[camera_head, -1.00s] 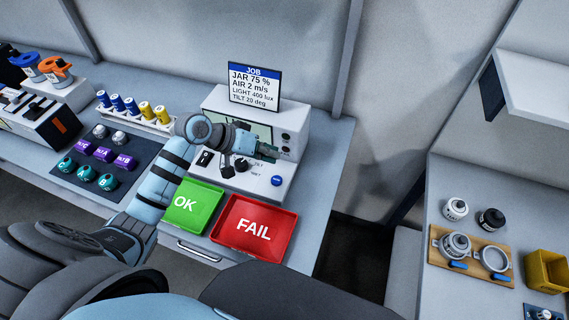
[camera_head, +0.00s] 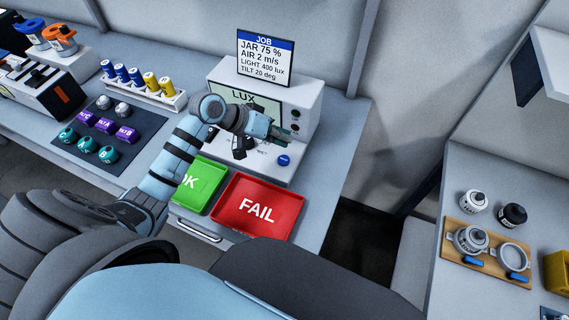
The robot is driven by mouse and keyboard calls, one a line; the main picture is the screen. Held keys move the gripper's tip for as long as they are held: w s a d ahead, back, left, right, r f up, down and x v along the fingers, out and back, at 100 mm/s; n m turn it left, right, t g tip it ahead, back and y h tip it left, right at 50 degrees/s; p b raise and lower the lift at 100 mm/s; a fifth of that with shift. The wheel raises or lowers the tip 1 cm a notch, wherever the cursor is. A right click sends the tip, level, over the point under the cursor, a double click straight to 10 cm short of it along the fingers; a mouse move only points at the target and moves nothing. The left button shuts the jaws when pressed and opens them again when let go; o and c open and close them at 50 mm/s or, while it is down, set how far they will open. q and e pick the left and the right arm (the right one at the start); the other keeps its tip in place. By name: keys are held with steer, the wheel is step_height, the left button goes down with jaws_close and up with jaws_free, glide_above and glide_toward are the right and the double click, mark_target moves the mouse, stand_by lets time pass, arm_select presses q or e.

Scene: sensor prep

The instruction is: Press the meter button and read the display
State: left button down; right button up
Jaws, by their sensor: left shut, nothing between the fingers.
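The white meter (camera_head: 309,97) stands on the bench with a pale green display (camera_head: 244,96) that reads LUX at its top left. The rest of the display is mostly hidden behind my left arm. A round blue button (camera_head: 283,160) sits at the right of its lower sloped panel, uncovered. A black knob (camera_head: 239,154) is left of it. My left gripper (camera_head: 291,136) is shut and empty, in front of the meter and just above the button in the picture; I cannot tell its distance from the panel. My right gripper is not in view.
A JOB sign (camera_head: 264,58) stands above the meter. A green OK tray (camera_head: 207,175) and a red FAIL tray (camera_head: 258,206) lie in front. A battery rack (camera_head: 163,98) and a dark mat (camera_head: 127,150) with small parts are left. A side table (camera_head: 457,287) is right, across a gap.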

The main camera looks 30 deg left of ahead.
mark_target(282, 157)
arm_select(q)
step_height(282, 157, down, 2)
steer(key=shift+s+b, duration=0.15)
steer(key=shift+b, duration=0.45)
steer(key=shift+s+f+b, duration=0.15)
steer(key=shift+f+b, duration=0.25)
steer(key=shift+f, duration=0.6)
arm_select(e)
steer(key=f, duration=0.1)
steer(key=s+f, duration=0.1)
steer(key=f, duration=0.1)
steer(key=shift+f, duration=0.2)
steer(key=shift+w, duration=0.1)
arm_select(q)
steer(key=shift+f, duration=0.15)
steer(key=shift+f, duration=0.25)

[PROBLEM DESCRIPTION] Omit the pictures and reproduce the listing exactly.

[EXERCISE SOLUTION]
[camera_head, -1.00s] 
[camera_head, +0.00s] 
The robot is driven by mouse and keyboard calls, one a line; the main picture is the screen. Held keys move the gripper's tip for as long as they are held: w s a d ahead, back, left, right, r f up, down and x v along the fingers, out and back, at 100 mm/s; n m turn it left, right, t g tip it ahead, back and y h tip it left, right at 50 degrees/s; p b raise and lower the lift at 100 mm/s; a fifth of that with shift. The wheel raises or lowers the tip 1 cm a notch, wherever the cursor is. A right click sends the tip, level, over the point under the cursor, a double click straight to 10 cm short of it along the fingers; a mouse move only points at the target and moves nothing. The left button shuts the jaws when pressed and opens them again when let go; o and c open and close them at 50 mm/s or, while it is down, set how far they will open. q and e pick the left and the right arm (the right one at the start); the other keeps its tip in place. By name: keys are held with steer, the wheel is step_height, the left button goes down with jaws_close and up with jaws_free, glide_above and glide_toward are the right and the double click, mark_target moves the mouse, stand_by lets time pass, arm_select presses q or e.

Scene: sensor prep

The instruction is: Press the meter button and read the display
State: left button down; right button up
Jaws, by their sensor: left shut, nothing between the fingers.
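The white meter (camera_head: 309,97) stands on the bench with a pale green display (camera_head: 244,96) that reads LUX at its top left. The rest of the display is mostly hidden behind my left arm. A round blue button (camera_head: 283,160) sits at the right of its lower sloped panel, uncovered. A black knob (camera_head: 239,154) is left of it. My left gripper (camera_head: 291,136) is shut and empty, in front of the meter and just above the button in the picture; I cannot tell its distance from the panel. My right gripper is not in view.
A JOB sign (camera_head: 264,58) stands above the meter. A green OK tray (camera_head: 207,175) and a red FAIL tray (camera_head: 258,206) lie in front. A battery rack (camera_head: 163,98) and a dark mat (camera_head: 127,150) with small parts are left. A side table (camera_head: 457,287) is right, across a gap.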

The main camera looks 30 deg left of ahead.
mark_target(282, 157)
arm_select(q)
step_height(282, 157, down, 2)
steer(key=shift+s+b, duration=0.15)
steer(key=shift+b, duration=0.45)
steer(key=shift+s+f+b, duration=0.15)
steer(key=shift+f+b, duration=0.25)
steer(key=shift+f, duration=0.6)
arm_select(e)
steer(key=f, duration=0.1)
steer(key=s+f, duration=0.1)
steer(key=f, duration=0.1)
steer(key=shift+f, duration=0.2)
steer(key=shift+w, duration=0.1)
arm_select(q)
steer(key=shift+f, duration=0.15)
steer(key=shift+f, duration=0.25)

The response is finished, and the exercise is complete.